I made this recently following the instructions in your video. Loved “meeting” Betty Jean. Her relish is delicious. My whole family loves it! ❤️ I love that it uses all the big cucumbers and garden bounty!
We like relishes on greens. This one sounds delicious!
My name is Betty Jean. She must be a really nice person . Love it
That relish looks and sounds just delicious and it’s also colorful to boot! Mommy’s chow chow was the same except she used green tomatoes that weren’t gonna turn because it was just too late in the year. And like some fine acorns here-she wasted not and wanted not-or that was her thinking. Yesterday I pulled up half my green beans, banana peppers and cabbages that weren’t gonna turn just plumb rotten and bug bit to pieces… it looks like a few purple cabbage may make it…now I gotta be honest and tell ya I hardly tried on the cabbage so it shows… Tomatoes are coming fast and plentifully. I’ve ate tomato ( put you some canned corned beef on there) sandwiches, Spanish omelettes, salads etc and it’s been great. I’m winding it down cause I’m planning on moving here soon. I’d say anybody who makes that relish like you girls put up makes friends quick! Have a great day and enjoy it… I ain’t a gardener or much else, but I try. It gives me a reason to go on I guess. Love to all!
Love that casual ‘use what you have and experiment’ approach, akin to ‘start out and fix on the fly’. Definitely not my nature. Helps explain the heart endless variety of foods and their recipes. (And, I might add, one of the hallmarks of a queen or king of their kitchen.) There are side benefits of having to make-do. Speaking of making do Tipper, you can substitute hardware cloth rounds for a Mason jar lid and have a nice floral “frog” for your flowers. They are made but are hard to find yet very easy to do yourself. Matt will know about hardware cloth if you don’t already.

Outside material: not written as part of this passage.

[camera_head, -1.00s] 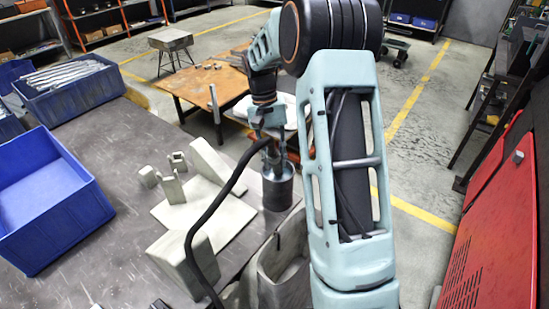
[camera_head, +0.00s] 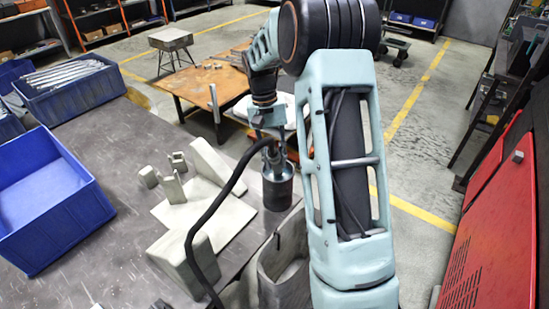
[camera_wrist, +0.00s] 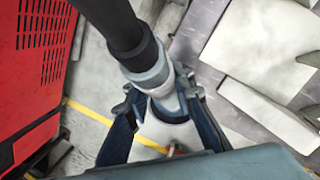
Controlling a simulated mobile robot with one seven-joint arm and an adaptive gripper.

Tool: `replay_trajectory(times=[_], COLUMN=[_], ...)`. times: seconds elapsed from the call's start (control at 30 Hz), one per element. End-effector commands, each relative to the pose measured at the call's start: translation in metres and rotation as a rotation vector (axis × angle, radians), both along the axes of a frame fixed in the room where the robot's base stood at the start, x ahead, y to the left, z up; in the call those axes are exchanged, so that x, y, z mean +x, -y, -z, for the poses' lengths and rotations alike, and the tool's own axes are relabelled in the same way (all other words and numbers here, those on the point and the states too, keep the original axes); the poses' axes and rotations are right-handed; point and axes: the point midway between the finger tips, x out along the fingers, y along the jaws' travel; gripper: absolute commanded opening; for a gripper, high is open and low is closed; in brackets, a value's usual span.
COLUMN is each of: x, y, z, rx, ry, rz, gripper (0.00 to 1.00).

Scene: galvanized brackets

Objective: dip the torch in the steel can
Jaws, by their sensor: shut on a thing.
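The steel can (camera_head: 278,190) is a grey cylinder at the table's right edge in the head view. My gripper (camera_head: 274,150) is right above its mouth, pointing down. In the wrist view my gripper (camera_wrist: 165,100) is shut on the torch, whose grey body (camera_wrist: 150,68) lies between the fingers, with a thick black handle and hose end (camera_wrist: 112,22) rising to the upper left. The torch's front end points down toward the can; how deep it reaches is hidden by the fingers and rim.
A black hose (camera_head: 205,222) runs from the gripper across the table. Pale metal brackets and blocks (camera_head: 205,215) stand left of the can. A blue bin (camera_head: 40,205) is farther left. A grey bin-like holder (camera_head: 285,275) is in front. A red cabinet (camera_head: 495,230) stands right.

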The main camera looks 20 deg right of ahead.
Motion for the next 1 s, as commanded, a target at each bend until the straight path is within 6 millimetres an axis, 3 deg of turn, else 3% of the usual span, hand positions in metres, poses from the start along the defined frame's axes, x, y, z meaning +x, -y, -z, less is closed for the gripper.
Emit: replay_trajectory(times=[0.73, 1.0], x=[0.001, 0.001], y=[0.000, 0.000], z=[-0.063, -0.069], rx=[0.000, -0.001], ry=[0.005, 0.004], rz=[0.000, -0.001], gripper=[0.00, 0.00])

Sounds a lot like what we used to call: GREEN TOMATO KETCHUP.
We used green tomatoes (obviously) rather than ripe ones.
Best thing ever on a big bowl of bean soup w/cornbread!

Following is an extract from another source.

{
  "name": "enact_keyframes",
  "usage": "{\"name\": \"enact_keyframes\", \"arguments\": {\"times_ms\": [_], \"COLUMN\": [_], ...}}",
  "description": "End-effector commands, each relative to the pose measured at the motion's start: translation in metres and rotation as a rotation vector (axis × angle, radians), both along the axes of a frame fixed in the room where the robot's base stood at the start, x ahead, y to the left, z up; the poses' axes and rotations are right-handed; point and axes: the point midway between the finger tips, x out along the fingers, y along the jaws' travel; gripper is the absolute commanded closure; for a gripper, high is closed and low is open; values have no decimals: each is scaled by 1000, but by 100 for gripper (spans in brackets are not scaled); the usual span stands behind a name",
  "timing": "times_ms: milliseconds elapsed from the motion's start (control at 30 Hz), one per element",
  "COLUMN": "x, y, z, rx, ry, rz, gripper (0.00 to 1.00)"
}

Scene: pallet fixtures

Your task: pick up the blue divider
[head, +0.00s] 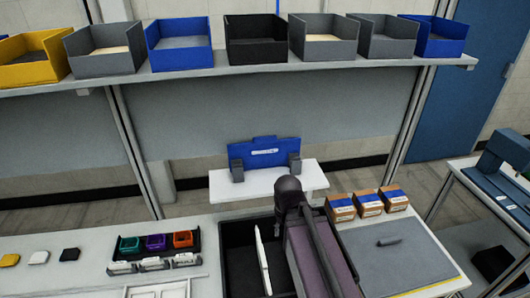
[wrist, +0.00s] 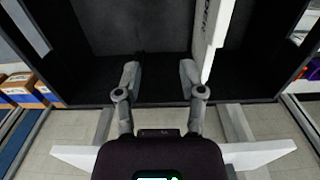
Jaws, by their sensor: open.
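The blue divider (head: 265,153) stands upright between two grey holders on a small white shelf (head: 268,184) behind the table in the head view. It has a raised tab on top and a white label. I cannot make it out in the wrist view. My gripper (wrist: 160,78) is open and empty in the wrist view, with its fingers over a black tote (wrist: 120,35). In the head view my arm hides the gripper fingers. The gripper is apart from the blue divider.
A white divider (head: 262,258) stands in the tote, close to one finger in the wrist view (wrist: 208,35). Cartons (head: 369,202) and a grey mat (head: 395,255) are at right. Small coloured bins (head: 155,242) are at left. Larger bins (head: 257,38) line the upper shelf.

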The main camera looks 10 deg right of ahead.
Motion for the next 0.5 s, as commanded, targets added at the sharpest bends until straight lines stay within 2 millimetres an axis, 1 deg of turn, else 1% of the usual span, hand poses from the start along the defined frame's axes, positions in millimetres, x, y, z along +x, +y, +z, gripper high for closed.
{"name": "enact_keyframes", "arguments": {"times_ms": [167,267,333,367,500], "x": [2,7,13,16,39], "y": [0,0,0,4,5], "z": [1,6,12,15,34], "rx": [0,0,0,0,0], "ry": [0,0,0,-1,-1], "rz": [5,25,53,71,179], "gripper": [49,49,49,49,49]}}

Take you some apple cider vinegar and mix it with the same amount of honey. Take you a tablespoon of that and stir it into a glass of water. It’s good and good for you!
Relishes add something extra special to soup beans and this one will also!
Have a great day!
This relish does sound tasty. Wonder how it would taste on a hot dog?
I live to make sweet relish and plan to do that today and tomorrow. I’ve never thought to add cabbage. I make much better relish than I do pickles!
It sounds delicious! I’ve not had but a few oversized cucumbers this season, but bitter cucumbers have been a major problem for us this year. We were constantly watering them, so we know it’s not the lack of water, but it’s been the extreme heat and humidity that has caused them to go extremely bitter this year. I didn’t know this until I looked it up on line. Other local gardeners had told me the same thing. I’m just thankful for the ones that tasted good so we could enjoy them in our salads and sandwiches. I was able to make 2 half gallon jars and 2 quarts size jars of refrigerator dill pickles. I feel blessed to have the refrigerator pickles to enjoy this fall and maybe first of winter, if we eat them sparingly. I’m thankful you all got a bountiful harvest to can this year Tipper. Maybe next year I’ll have enough to try Betty Jean’s recipe. Thank you Tipper and Betty Jean for sharing it with us!
Christine, we had the same problem with our cucumbers. The Sweet Slicers were all good, but I planted some Straight Eights and a third type that I can’t recall the name of. Both of those would be bitter about every third or fourth cucumber. They looked perfect but I soon learned not to slice up several at a time to put on the supper table because someone was bound to get a bite of bitterness. I started cutting a piece off of each spear and tasting it myself, just in case. I know they had plenty of rain so I guess it was the heat. Also, both the cucumbers and the vines just ate me up with their spines. They felt like fiberglass in my hands and it’s never been that bad before this year.
My Granny always used cabbage cucumbers onions vinegar sugar and pickling spice, my Mom did the same recipe just added some hot peppers. I like the option of putting it up in jars or just making a batch any time of year, and keeping it on hand, in the fridge ready for soup beans and cornbread any time
I remember my mother and grandmother making relish that seemed to be like this. They would also can small green tomatoes and pods of hot pepper together in quart jars. I don’t know from personal experience, but I heard these tomatoes would put a blister on a work glove. I have never liked relish or those green tomatoes. One thing I dearly loved was the small pickled peaches they made, the ones I now find at produce stands don’t compare.
Some of yesterdays comments about moon pies, peanuts in cokes, RC colas, Lance crackers (nabs) and old time country stores made me think of how it used to be when I was growing up back in 50 and 60’s. If not working me would be hang around the outside of these stores in warm weather or sit around a potbellied stove in the winter months. A lot of them sitting on turned up wooden Coke Cola crates. I am sure there would be some off color stories and jokes told, but not if children and ladies were around to hear them. They had and showed the upmost respect for women and children. Tipper, have you ever wrote anything about the old time country stores? Betty, I think I found some RC colas at a local grocery store, I will have to check it out.
Thanks for sharing. I’ve got cucumbers out my ears so I’ll be trying this.
I can share the zucchini relish recipe if interested. It sure helps a body when you have so much zucchini needing to be used.
Have a great day! Many blessings
I do my mustard pickles that way. They only boil for one minute and then you put them in hot jars. The cucumbers and onions stay crunchy this way. You really should try them.